In This Bizarre And Sometimes Deadly Ancient Sport, It’s All About The Hips
The oldest known sport in the world, played a millennia before the first Greek Olympic Games, is being revived.
In this bizarre-looking game, teams of four use only their hips to control the ball, juggling it in the air or sliding to tackle it on the ground.
Yes, with their hips.
The aim of the game is to control the ball and keep it in the field of play.
Known today as “ulama,” the sport is played with a large, hard rubber ball that weighs 4.4 pounds. Its precursor is referred to in history books as the “Mesoamerican ballgame,” a ritual sport played since 1400 B.C.
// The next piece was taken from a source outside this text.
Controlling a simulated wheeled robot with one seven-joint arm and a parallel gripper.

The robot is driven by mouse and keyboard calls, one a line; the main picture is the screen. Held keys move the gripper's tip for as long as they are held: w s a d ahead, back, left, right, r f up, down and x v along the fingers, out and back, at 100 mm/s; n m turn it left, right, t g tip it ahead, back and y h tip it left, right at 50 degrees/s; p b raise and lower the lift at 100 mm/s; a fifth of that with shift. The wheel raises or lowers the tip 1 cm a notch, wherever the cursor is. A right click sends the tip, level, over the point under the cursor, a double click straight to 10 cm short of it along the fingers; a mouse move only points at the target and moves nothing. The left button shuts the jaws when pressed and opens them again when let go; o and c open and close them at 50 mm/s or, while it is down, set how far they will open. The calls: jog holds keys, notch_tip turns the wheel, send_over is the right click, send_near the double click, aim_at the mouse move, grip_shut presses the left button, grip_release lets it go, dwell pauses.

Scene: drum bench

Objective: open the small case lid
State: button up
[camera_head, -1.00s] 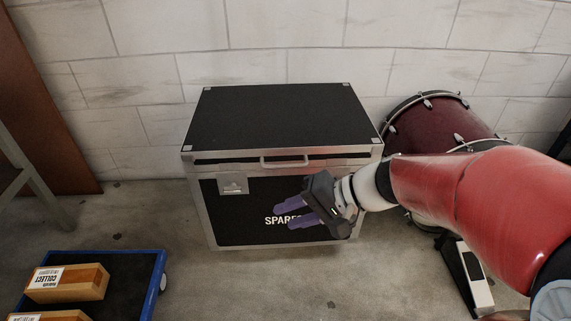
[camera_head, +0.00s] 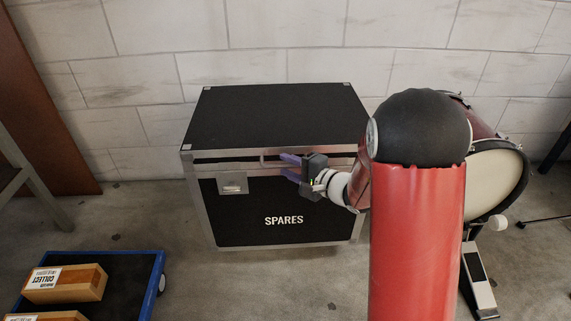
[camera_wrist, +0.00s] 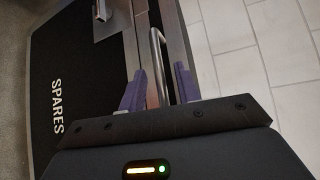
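The black case marked SPARES (camera_head: 235,225) stands on the floor against the wall, with metal edges. Its black lid (camera_head: 270,115) is shut. A metal handle (camera_head: 264,160) sits on the lid's front edge, partly hidden by my gripper; its bar also shows in the wrist view (camera_wrist: 156,50). My gripper (camera_head: 288,165) is at the case's front, right of the handle's middle. In the wrist view its two purple fingers (camera_wrist: 159,90) stand apart, one on each side of the handle bar, with gaps visible. A metal latch (camera_head: 232,183) is on the front, left of the handle.
A maroon bass drum (camera_head: 500,180) with a pedal (camera_head: 478,285) stands right of the case, partly behind my arm. A blue-edged trolley (camera_head: 150,285) with wooden boxes (camera_head: 65,284) is at lower left. The floor before the case is clear.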

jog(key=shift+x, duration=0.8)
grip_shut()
Archaeologists believe ancient ulama equipment included a loincloth, hip guards, a thick girdle, kneepads, a type of garter, and elaborate headdresses and helmets.
Games were played as part of significant events and held ritual connotations. They were also used as a way to diffuse conflicts without war, to decide the outcomes of inter-kingdom disputes.
Some cultures combined the sport with human sacrifice… with the losing team being… well, you know…
Morbid speculation suggests that the skulls were used as balls for play, but modern doctors think this was improbable due to the unwieldy and difficult nature of controlling such an unbalanced projectile.
Even without the human sacrifice component, ulama can be brutal. If the ball hits a player in the head, throat, or stomach, it can be deadly.
Conquistadors who witnessed the sport in the time of the Maya and Aztec wrote that ulama players were perpetually bruised, sometimes so badly that their skin had to be lanced open.
The game originated in the Olmec heartland along the Gulf of Mexico. However, eventually, the sport was played by all the major civilizations in Mesoamerica, including the Olmec, the Aztec, the Maya, and many smaller empires.
Originally, games were played in masonry structures called courts. More than 1,300 Mesoamerican ballcourts have been identified to date all over the Americas, and more are discovered every year.
The courts were long, narrow alleys flanked by sloping horizontal walls that were plastered and brightly painted. Early courts were open-ended; later ones were enclosed.
Courts were usually four times longer than they were wide, but court sizes varied greatly. For example, the Great Ball Court of Chichén Itzá was 96.5 by 30 meters (316 by 96 feet).
The Maya were the first to introduce wall stone rings at either end of the court. A decisive victory was won if the ball was bumped through the ring.
We know that Aztec players lost a point if they let the ball bounce twice.
While evidence of what was worn during the games can only be gleaned from hieroglyphics, sculptures, and carvings, many of the rubber balls have survived. Ulama balls have been found alongside ritual offerings to the gods in temples and grave sites across the region.
By the early Pre-Classical period the stone courts fell out of favor. Nowadays, the game is played on a flat area, usually bare earth, measuring 30 by 15 meters.
It involves four players and could be compared to net-less volleyball, with two sides to the court. Players pass the ball back and forth between the two sides until one team fails to return the ball or it goes out of bounds.
In recent years, Belize, Mexico, Guatemala, and Honduras organizers and competitors have been working to resurrect this ancient ancestral tradition.
Here in Belize, the Maya began reintroducing ulama in 2015 with great success.
The “Pok Ta Pok” team from Yo Creek Village in the Orange Walk District of Belize returned victorious from the second Juego de Pelota Mesoamericano Ulamaztli championship held in Teotihuacán, Mexico City, Mexico, in April last year.
Then, in October 2017, the very same Yo Creek team won the Annual International Mesoamerican Ball Game Competition in Guatemala (the ulama World Cup, essentially) bringing pride to their village and honor to their ancestors.